133Mr Coomes' counsel submitted that there was no evidence that Mr Coomes had knowledge of the relevant habitats and the Prosecutor therefore had to rely on both the statutory presumption of knowledge. The Prosecutor relied on the statutory presumption of knowledge and evidence of actual knowledge in relation to Mr Coomes, as can be seen from its written closing submissions at trial at par 89, 93.
134Even if the Prosecutor had known that the statutory presumption was not available before trial, this does not mean it was unreasonable to commence the FM Act prosecutions given that evidence of actual knowledge was also adduced by the Prosecutor.

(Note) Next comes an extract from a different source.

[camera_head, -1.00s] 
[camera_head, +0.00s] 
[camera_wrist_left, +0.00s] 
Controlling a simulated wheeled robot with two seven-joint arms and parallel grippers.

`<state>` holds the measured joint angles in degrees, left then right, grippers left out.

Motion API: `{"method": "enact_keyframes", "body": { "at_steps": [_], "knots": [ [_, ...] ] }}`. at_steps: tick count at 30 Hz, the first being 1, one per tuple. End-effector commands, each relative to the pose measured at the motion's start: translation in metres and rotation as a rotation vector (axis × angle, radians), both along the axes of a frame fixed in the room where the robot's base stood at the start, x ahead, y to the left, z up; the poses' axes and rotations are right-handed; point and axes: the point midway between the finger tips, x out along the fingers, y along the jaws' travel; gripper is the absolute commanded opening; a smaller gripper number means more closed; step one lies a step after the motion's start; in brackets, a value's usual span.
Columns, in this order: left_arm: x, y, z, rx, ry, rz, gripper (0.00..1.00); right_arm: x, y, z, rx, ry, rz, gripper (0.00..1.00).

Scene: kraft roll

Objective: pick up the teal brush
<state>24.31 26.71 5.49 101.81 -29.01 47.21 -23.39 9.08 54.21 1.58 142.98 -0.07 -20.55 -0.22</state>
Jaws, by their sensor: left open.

135The Prosecutor submitted that s 3(1)(b) applies to the behaviour of the Defendants. If it does I can exercise my discretion not to award a certificate in relation to the EPA Act charges. There was evidence at trial that Mr Coomes made deliberate omissions about Mr Smit in his ROI in relation to the role he said was played by Mr Smit (Mato (No 4) at [486]). Mr Coomes also made deliberate changes to the minutes of Mato meetings omitting references to Mr Smit and himself regarding the clearing work on Kunanadgee and the preparation of a scope of works. These were passed to Mr Bennett to be sent to Mr Potter. I made no specific finding in relation to Mr Bennett and the alteration of the minutes. I identify in Mato (No 4) at [486] the occasions on which there were changes made to the minutes of Mato meetings, Mr Coomes' creation and then deletion of a draft letter of engagement for Mr Hanger based on the scope of works which he knew contained unauthorised work, deletion of Mr Coomes' email to Mr Smit attaching the scope of works, and deletion of the reference in the invoice to the preparation of the draft letter of engagement. The Prosecutor submitted that acts and omissions by Mr Coomes and Mr Bennett contributed to the institution or the continuation of proceedings and were not reasonable.
136Mr Coomes' counsel submitted that even if the original minutes had been available to the Prosecutor before trial, charges would still have been pressed against Mr Coomes and s 3(1)(b) does not apply. The Prosecutor accepted that submission during the hearing. It is difficult to say whether the acts and omissions of Mr Coomes and Mr Bennett to a lesser extent contributed to the institution or continuation of proceedings against them as a number of factors were relevant to the commencement of proceedings, not least the evidence of Mr Hanger. On balance I consider s 3(1)(b) does not apply to the acts and omissions by Mr Bennett and Mr Coomes more particularly, as these did not contribute to the institution or continuation of proceedings against these Defendants.
137In conclusion, certificates under s 2 of the CCC Act are to be issued in relation to the EPA Act charges for Mr Coomes and Mr Bennett. Costs of the costs hearing will be reserved.